Rules Are for Schmucks: The Catholic Church’s Secrecy Privilege

The Catholic lobby is complaining (again), this time about a Louisiana Supreme Court decision challenging the special privilege it demands to refuse to cooperate with legitimate court procedures for discovery of the truth.

A young woman in Louisiana alleges that in 2008, when she was 14, she confided in a priest on several occasions in the confessional both that a prominent 64-year old parishioner had been fondling, stalking and harassing her, and she didn’t know what to do. The priest’s response, according to the young woman, was simply, “This is your problem. Sweep it under the floor and get rid of it.”

When young woman’s parents found out about it, they thought that this response, coupled with other action or inaction on the part of the priest and the parish, was inadequate to say the least. So they brought a lawsuit.

The church’s first response was to attempt to muzzle even the young woman herself from testifying about what she told the priest. Quite properly, the court said she could offer any testimony she wished. But when she attempted to call the priest as a witness, the church really got its back up, and took its refusal to cooperate all the way to the Louisiana Supreme Court.

Most states have some sort of law allowing priests to refuse to divulge the sins revealed to them during confession. But unlike some states (including neighboring Texas), Louisiana has no statute that explicitly overrides the confessional privilege for sex abuse cases. Here, though, there is a serious question as to whether the young woman gave the information to the priest “during confession” or not. In her view, she wasn’t confessing her own sin, because she hadn’t done anything wrong—she was simply complaining about a lecher and begging for help in dealing with him. The fact that she chose a private place to talk doesn’t turn what she said into a “confession.”

Moreover, the person who has the right to privacy ostensibly protected by the confessional privilege is the person doing the confessing, not the priest. In a case like this, where the person doing the confessing has no objection at all to letting the priest testify, what is the interest of the state in letting him off the hook? Canon law section 983.1, which the church bases its defense on, says only that “The sacramental seal is inviolable; therefore it is absolutely forbidden for a confessor to betray in any way a penitent in words or in any manner and for any reason.” But if she wasn’t acting as a “penitent,” and she’s not being “betrayed,” then where’s the problem?

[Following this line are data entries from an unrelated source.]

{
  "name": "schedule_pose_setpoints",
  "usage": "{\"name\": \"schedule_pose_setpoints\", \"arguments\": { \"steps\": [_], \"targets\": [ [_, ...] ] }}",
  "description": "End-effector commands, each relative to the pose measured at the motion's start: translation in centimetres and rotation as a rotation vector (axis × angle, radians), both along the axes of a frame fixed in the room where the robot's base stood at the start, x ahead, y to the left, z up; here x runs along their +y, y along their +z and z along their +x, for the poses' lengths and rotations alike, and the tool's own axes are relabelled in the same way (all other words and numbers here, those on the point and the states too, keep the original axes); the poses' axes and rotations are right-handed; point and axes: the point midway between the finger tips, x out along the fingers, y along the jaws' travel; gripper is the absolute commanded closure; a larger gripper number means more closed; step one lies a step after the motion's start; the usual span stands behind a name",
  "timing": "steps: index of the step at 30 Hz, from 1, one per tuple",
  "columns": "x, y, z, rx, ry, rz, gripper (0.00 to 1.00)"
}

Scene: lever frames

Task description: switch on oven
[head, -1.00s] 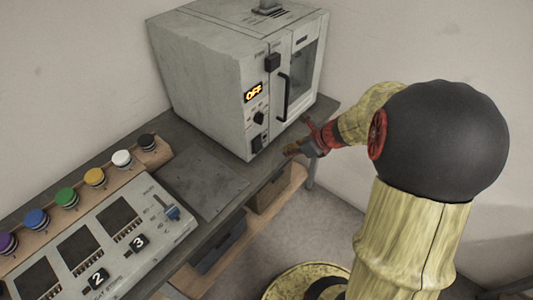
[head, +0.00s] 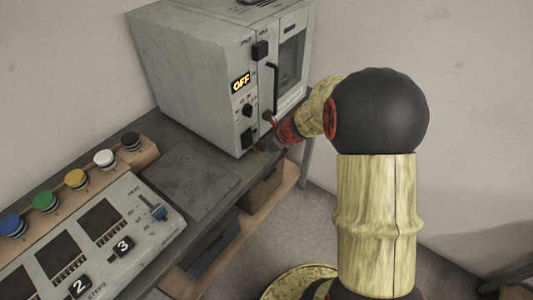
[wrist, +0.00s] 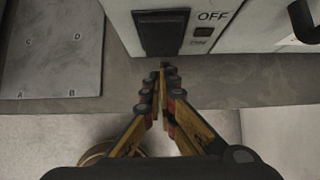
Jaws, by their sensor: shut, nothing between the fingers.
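The oven (head: 190,75) is a worn grey box at the back of the bench, with a lit display (head: 241,82) reading OFF. Below the display are a dark knob (head: 247,111) and a black switch (head: 246,138) low on the front. In the wrist view the black switch (wrist: 160,32) is straight ahead of the fingertips, beside a printed OFF label (wrist: 212,16). My gripper (head: 262,149) is shut and empty, low in front of the oven's face. In the wrist view its fingertips (wrist: 160,72) are just short of the switch; a small gap seems to show.
The oven door has a black handle (head: 272,88) above and to the right of my gripper. A flat plate (head: 190,182) lies left of the oven. A control panel (head: 75,250) and a row of coloured buttons (head: 76,178) stand farther left.

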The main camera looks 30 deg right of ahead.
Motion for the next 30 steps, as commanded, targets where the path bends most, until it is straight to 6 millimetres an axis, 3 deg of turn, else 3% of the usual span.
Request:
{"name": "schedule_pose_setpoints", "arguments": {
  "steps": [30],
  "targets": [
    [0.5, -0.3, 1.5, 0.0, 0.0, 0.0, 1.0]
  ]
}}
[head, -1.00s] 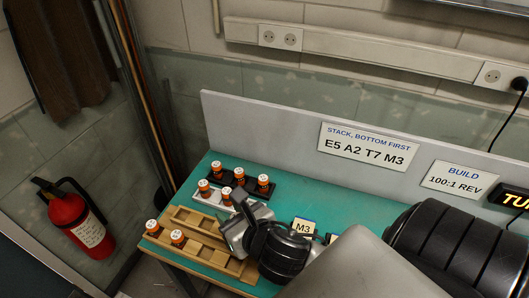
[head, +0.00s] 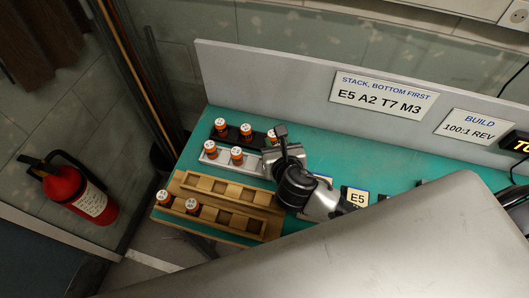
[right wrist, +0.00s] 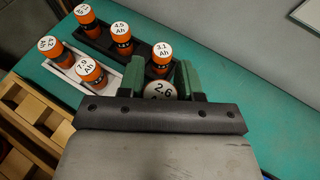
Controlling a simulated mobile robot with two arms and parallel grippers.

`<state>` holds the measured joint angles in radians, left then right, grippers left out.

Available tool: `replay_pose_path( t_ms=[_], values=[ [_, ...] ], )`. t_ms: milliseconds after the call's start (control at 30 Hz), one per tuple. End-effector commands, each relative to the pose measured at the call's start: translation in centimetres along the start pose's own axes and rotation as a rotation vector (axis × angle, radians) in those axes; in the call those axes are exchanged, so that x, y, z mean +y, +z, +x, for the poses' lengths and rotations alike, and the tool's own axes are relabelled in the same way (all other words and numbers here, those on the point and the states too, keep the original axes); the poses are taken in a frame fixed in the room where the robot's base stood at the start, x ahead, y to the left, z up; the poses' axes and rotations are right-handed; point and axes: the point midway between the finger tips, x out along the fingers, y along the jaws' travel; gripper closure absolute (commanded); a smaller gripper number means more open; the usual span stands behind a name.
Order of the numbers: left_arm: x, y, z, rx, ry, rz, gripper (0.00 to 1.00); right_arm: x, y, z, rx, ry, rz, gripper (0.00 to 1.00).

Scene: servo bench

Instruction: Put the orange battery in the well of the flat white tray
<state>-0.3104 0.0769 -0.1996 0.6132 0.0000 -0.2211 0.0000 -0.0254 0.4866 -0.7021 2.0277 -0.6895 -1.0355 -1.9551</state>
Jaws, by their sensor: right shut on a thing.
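My right gripper (right wrist: 160,85) is shut on a battery with a white top marked 2.6 (right wrist: 160,90); the fingers hide its sides. In the head view the right gripper (head: 276,160) is at the right end of the flat white tray (head: 222,162) and hides the held battery. The tray also shows in the right wrist view (right wrist: 105,97), with two orange batteries standing in it, one marked 7.9 (right wrist: 90,72). Its right end is behind the gripper, so I cannot tell whether the held battery is inside a well. My left gripper is out of view.
A black tray (right wrist: 100,42) with three orange batteries stands behind the white one; the battery marked 3.1 (right wrist: 160,58) is close to the fingers. Wooden racks (head: 235,215) lie in front, with two batteries at the left. An E5 card (head: 355,197) stands to the right.

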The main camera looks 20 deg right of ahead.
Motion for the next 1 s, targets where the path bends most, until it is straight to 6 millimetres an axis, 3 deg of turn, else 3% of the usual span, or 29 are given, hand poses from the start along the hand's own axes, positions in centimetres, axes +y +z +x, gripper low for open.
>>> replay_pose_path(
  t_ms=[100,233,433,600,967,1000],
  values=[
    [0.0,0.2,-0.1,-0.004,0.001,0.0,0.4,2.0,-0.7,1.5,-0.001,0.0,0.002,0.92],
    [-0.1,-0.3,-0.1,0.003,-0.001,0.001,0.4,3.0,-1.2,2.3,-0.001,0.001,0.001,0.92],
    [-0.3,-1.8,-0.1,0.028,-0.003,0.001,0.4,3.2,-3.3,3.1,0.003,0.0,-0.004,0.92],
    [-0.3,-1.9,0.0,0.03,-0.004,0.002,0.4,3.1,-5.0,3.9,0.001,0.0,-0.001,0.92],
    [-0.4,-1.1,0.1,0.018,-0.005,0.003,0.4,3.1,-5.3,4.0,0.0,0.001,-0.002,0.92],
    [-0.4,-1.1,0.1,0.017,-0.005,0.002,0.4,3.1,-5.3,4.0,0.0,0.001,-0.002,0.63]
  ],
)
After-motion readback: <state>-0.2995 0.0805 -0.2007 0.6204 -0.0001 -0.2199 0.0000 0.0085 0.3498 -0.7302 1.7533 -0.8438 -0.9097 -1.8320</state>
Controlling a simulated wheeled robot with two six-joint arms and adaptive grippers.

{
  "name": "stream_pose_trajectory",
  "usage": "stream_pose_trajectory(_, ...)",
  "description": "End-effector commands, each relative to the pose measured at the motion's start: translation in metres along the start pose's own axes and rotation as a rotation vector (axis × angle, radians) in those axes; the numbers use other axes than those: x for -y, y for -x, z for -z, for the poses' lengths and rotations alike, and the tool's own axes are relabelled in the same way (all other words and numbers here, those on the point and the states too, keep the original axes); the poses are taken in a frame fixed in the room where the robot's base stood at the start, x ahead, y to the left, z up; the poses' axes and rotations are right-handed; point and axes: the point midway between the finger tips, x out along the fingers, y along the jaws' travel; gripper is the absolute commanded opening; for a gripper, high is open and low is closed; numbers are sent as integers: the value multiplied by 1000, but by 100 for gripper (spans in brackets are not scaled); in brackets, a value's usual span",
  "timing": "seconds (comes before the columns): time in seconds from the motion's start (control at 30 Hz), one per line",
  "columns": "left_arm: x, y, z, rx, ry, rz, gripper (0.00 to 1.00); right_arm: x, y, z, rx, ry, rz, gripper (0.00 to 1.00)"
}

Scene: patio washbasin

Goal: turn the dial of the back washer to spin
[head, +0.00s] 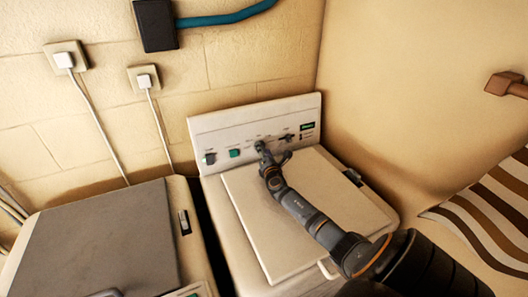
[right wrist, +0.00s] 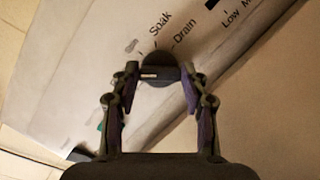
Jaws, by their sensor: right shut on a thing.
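The back washer (head: 250,212) is white, with a raised control panel (head: 222,125) at its rear. My right gripper (head: 266,153) reaches over its lid to the middle of the panel. In the right wrist view, the fingers (right wrist: 160,92) are shut on the grip bar of a dark round dial (right wrist: 158,55). A pale mark shows on the left part of the bar. The labels Soak and Drain are readable beside the dial; I cannot read a spin label. In the head view the gripper mostly hides this dial. My left gripper is not in view.
Another washer with a grey lid (head: 95,245) stands at the left, across a narrow gap. The panel also has a dark knob (head: 209,158), a green button (head: 235,153) and a green display (head: 307,126). A brown tap (head: 505,84) juts from the right wall, above striped cloth (head: 495,215).

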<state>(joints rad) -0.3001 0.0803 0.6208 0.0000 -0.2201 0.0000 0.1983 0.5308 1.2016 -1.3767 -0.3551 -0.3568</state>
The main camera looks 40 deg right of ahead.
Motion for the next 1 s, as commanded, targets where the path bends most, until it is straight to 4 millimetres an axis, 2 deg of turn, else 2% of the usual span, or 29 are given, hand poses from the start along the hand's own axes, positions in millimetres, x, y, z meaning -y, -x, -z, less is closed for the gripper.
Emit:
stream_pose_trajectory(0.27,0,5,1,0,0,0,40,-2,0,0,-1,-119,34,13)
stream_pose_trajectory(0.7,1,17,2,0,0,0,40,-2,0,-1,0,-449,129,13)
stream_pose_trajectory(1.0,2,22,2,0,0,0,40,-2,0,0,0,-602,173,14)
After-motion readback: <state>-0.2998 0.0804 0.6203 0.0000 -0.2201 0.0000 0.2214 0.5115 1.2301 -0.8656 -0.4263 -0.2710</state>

The problem is really one of power. The church has always believed that it is bigger than any civil government created by ordinary humans. Some governments knuckle under and accept this, and some do not. In the famous Gunpowder Plot of 1605, for example, when Catholics tried to blow up the Parliament, Father Henry Garnet refused to reveal to the court what he had learned in the confessional about the plot. After he was executed, his head was mounted on a pole on London Bridge. Less dramatically, in R v. Hay (1860), Rev. John Kelly was jailed for contempt after refusing to tell an English court which penitent had given him a stolen watch for safekeeping.

More recently in Australia, a government commission has been exploring modifying the confessional privilege when it involves sex abuse cases, to the fury of the church—well, most of the church, anyway. The retired Catholic bishop of Sydney has broken ranks and said he thinks the law should ignore the confessional privilege in cases where doing so would be for the “greater good.” The Anglican Church in Australia last month approved a proposal to abandon its own confessional seal, at least in cases of alleged criminal offenses that would carry more than five years’ imprisonment.

Despite what the Anglicans are doing, the exceptions being considered in Australia and currently on the books in several American states are only for sex abuse crimes. Sex abuse happens to be the topic most relevant today; more banal crimes, like murder, would still get full benefit of the privilege. Is there a logic here that I’m missing?